Metrobaby · 30/04/2004 19:36

I think even if you are told what parenthood is like - there is no way pre-motherhood, you could actually understand what it means. That goes for the good and bad points.

marthamoo · 30/04/2004 19:59

People do try and tell you - and you subsequently try and tell others - but you are so blissfully naive you simply don't believe it. One of my best friends had her first baby 5 weeks before I had my first baby. I remember talking to her on the phone and she was trying to tell me how awful it was, how tired she was and how she wasn't coping, then she apologised and said "I shouldn't be telling you this - I will put you off." And I said (God forgive me!) "there's no way you could put me off - I am so desperate and looking forward to this baby being born now. How hard can it be?"

Six weeks later I rang her up and apologised!!!

It's impossible to convey just how hard it is, how tired you will be, the raging emotions, the mundanity, the fear, the feeling of being completely overwhelmed and not up to the job. It's also impossible to convey the complete, absolute and unconditional love you feel for your child, like nothing you have ever experienced before.

I think, as Mums, we should be more honest - tell it how it is - warts and all. But we have to accept that for the most part we are whistling in the wind - non parents will simply not get it!

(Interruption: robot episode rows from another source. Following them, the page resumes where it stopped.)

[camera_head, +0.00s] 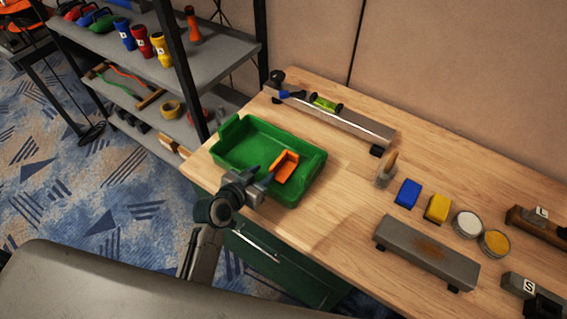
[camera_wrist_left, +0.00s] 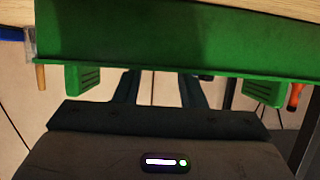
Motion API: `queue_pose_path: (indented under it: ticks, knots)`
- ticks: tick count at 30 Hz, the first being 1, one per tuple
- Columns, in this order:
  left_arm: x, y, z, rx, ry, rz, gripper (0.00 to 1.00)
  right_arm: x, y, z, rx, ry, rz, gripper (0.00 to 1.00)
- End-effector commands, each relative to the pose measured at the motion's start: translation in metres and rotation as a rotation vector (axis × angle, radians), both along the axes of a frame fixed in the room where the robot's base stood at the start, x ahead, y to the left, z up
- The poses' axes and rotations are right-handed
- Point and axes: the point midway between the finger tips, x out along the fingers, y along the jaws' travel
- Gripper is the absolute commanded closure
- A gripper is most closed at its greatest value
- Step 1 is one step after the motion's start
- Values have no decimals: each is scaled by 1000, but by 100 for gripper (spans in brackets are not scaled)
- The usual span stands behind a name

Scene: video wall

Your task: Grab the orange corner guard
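The orange corner guard (camera_head: 285,166) lies inside the green tray (camera_head: 308,184), toward its near right part. My left gripper (camera_head: 262,176) reaches over the tray's near edge, with its fingers just left of the guard. In the left wrist view the two dark fingers (camera_wrist_left: 157,88) stand apart with nothing seen between them. Their tips are hidden behind the green tray wall (camera_wrist_left: 160,35), and the guard cannot be made out there. My right gripper is in neither view.
The tray sits on the left end of the wooden table (camera_head: 345,200). A level (camera_head: 326,104) lies on a long bar behind it. A brush (camera_head: 387,168), blue block (camera_head: 408,193) and yellow block (camera_head: 438,208) stand to the right. A metal shelf (camera_head: 215,62) stands at back left.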

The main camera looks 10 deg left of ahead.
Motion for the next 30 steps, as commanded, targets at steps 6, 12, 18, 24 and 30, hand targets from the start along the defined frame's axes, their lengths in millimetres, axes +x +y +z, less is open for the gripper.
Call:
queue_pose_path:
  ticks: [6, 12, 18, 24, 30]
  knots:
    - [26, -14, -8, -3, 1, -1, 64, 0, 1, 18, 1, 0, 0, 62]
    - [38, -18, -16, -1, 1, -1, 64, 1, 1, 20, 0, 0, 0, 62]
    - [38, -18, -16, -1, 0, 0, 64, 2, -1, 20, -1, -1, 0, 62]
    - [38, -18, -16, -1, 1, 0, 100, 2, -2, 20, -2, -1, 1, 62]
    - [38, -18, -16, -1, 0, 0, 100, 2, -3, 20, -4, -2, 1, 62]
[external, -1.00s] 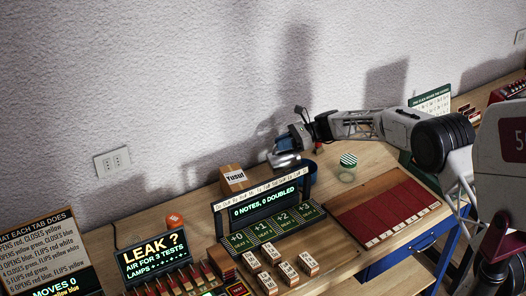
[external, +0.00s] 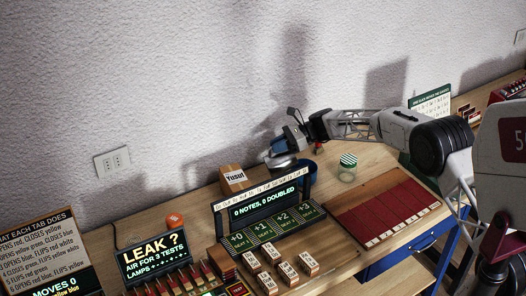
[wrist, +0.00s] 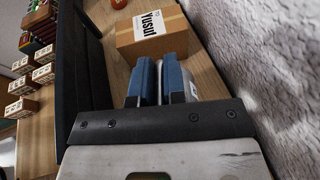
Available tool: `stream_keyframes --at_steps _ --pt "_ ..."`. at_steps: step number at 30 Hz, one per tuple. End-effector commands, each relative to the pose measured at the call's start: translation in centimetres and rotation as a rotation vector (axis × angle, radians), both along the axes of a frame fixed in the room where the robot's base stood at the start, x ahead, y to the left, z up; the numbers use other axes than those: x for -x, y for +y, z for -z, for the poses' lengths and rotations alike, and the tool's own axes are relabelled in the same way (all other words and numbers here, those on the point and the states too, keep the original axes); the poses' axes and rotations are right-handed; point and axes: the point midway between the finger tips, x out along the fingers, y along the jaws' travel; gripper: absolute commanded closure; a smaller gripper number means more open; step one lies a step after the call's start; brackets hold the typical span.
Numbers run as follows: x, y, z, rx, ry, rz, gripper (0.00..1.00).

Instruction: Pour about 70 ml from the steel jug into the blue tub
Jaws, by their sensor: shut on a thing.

BoxofFrogs · 30/04/2004 20:32

I never hesitate to tell people how awful it can be. They never believe me! I told a friend who was expecting, (about 6.5 months pg) when my ds was about 6 weeks, that the first 6 weeks are meant to be the worst (i.e. I was looking forward to it all improving). She looked at me as if I was to be pitied, in that 'It won't be like that with me' way. She later admitted to me that I had been right.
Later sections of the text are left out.